Constitution of India, 1950 – Articles 19(2) and 25 – Hurting the Religious Sentiments – Ban on Movie – Public Interest Litigation filed for restraining on the exhibition of Hindi feature film/movie titled PK on ground of hurting the religious sentiments of all the communities and mainly of Hindus under Articles of Constitution of India – Held, Petitioner failed to show that film offended the religious sentiments of Hindus for the reason of showing a self-styled Godman preaching Hindu religion by fooling his followers – It was not the case of Petitioner that such self-styled Godman did not exist or that several of them do indeed indulge in for their own gains by fooling their followers – On record that movie had depicted a reality of life – Making fun of or showing the said Godman in bad light could not be said to be making fun of the Hindu religion – Petition dismissed.
CASE- AJAY GAUTAM ………………….Petitioner.
UNION OF INDIA & OTHERS……Respondent
JUDGEMENT DELIVERED BY- RAJIV SHAI ENDLAW, J.

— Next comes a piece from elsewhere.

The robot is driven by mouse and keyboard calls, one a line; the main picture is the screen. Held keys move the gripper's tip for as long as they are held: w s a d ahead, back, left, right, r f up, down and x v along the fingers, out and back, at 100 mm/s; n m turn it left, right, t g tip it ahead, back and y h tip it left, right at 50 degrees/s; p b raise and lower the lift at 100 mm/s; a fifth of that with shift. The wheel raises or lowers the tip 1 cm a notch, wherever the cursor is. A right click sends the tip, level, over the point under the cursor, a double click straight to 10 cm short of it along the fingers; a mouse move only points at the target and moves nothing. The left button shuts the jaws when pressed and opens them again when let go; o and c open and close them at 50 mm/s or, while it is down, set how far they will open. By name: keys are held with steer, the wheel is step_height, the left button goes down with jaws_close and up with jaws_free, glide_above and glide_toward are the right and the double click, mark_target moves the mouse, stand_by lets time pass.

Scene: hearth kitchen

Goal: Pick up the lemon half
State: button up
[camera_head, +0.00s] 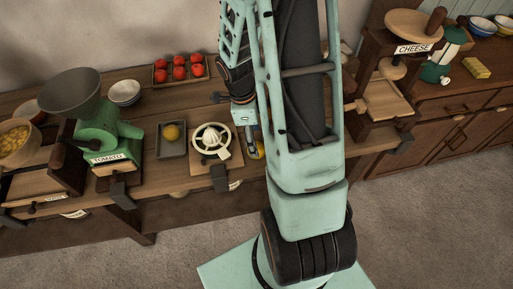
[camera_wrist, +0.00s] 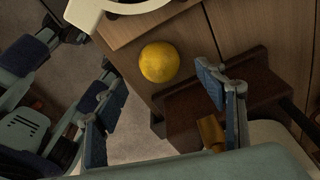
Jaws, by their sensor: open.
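A yellow lemon half (camera_head: 258,150) lies at the front edge of the wooden counter, just right of the juicer. In the wrist view it shows as a round yellow dome (camera_wrist: 159,62), with no cut face visible. My gripper (camera_wrist: 161,80) is open and empty; its two fingers stand apart to the left and right, with the lemon half ahead between them. In the head view my gripper (camera_head: 251,140) is low beside the lemon half, partly hidden by my arm. Contact is not visible. Another yellow fruit (camera_head: 171,132) lies in a grey tray (camera_head: 163,152).
The white-rimmed juicer (camera_head: 225,153) stands close on the left. A green tomato mill (camera_head: 108,140), a white bowl (camera_head: 125,92) and a tray of tomatoes (camera_head: 160,77) stand farther left and back. A wooden cheese press (camera_head: 375,70) is on the right. Floor lies beyond the counter's edge.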

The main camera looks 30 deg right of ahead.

This petition under Article 226 of the Constitution of India, filed as Public Interest Litigation (PIL), seeks a restraint on the exhibition of the Hindi feature film/ movie titled PK, whether it be in movie theater or on the television, on the ground of the same hurting the religious sentiments of all the communities and mainly of Hindus and thereby violating the rights of Hindus and Articles 19(2) and 25 of the Constitution of India.

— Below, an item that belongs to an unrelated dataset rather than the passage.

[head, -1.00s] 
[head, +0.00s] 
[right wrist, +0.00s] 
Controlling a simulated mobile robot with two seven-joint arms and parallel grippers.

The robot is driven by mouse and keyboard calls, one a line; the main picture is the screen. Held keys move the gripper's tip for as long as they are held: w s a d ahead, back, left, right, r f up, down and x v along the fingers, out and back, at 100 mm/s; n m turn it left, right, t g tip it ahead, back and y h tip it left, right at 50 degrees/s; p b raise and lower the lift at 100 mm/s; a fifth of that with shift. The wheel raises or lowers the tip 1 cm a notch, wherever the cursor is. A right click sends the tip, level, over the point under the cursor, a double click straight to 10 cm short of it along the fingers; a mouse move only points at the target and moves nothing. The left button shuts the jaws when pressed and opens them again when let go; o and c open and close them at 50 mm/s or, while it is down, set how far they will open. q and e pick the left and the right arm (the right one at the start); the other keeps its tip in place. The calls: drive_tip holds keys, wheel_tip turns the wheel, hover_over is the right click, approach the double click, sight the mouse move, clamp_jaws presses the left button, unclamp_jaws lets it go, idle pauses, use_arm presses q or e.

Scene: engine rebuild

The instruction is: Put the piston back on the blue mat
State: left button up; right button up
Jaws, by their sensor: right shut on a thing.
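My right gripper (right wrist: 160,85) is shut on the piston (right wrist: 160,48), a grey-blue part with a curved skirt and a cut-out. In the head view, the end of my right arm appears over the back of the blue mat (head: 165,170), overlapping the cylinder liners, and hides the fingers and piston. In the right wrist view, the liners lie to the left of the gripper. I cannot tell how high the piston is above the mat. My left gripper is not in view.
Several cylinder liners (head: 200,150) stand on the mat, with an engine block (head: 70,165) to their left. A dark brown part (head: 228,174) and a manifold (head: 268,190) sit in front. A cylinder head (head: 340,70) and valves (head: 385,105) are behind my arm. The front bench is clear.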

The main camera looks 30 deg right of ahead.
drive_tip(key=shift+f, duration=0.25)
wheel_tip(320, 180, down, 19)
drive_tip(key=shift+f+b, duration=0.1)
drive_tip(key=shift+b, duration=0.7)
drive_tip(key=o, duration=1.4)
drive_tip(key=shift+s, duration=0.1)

1. That certain sequence of the said feature film shows many Hindu Gods and Goddesses in wrong perspective
2. That after the release of the said feature film, due to large scale protest and demonstrations seeking on the film, the law and order situation has been affected
3.That the said film makes a mockery of Hindu religion and ways of worship of Hindus
4. That the movie defames and maligns the Hindu culture and religion and ways of worship of Hindu
5.That the central character of the feature film played by the actor Aamir Khan, is of an alien stranded on earth who has lost his spaceships remote control device and which he subsequently finds to be in possession of a self-styled Tapasvi Maharaj played by actor Saurabh Shukla and who has started fooling people on the pretext of having found the same in Himalayas
6. That the movie then shows the central character along with female lead in the film played by actress Anushka Sharma confront the said Godman Tapasvi Maharaj and with the assistance of a television channel show the people the true colours of the said self-styled Godman
7. That the central character of the film during his search for his remote control device is shown questioning various Hindu religious practices of offering donations at temples, idol worship, thereby mocking the century-old customs and sacred beliefs of Hindus
8. That the central character of the film is also shown sticking the pictures of Lord Hanuman and Lord Krishna on his face, in order to protect himself from slaps
9. That the film also shows Hindu Gods as laapata (untraceable)
10.That in one sequence of the film, the central character makes the statement, of "God not working either for the reason of his battery having expired or on account of manufacturing defect"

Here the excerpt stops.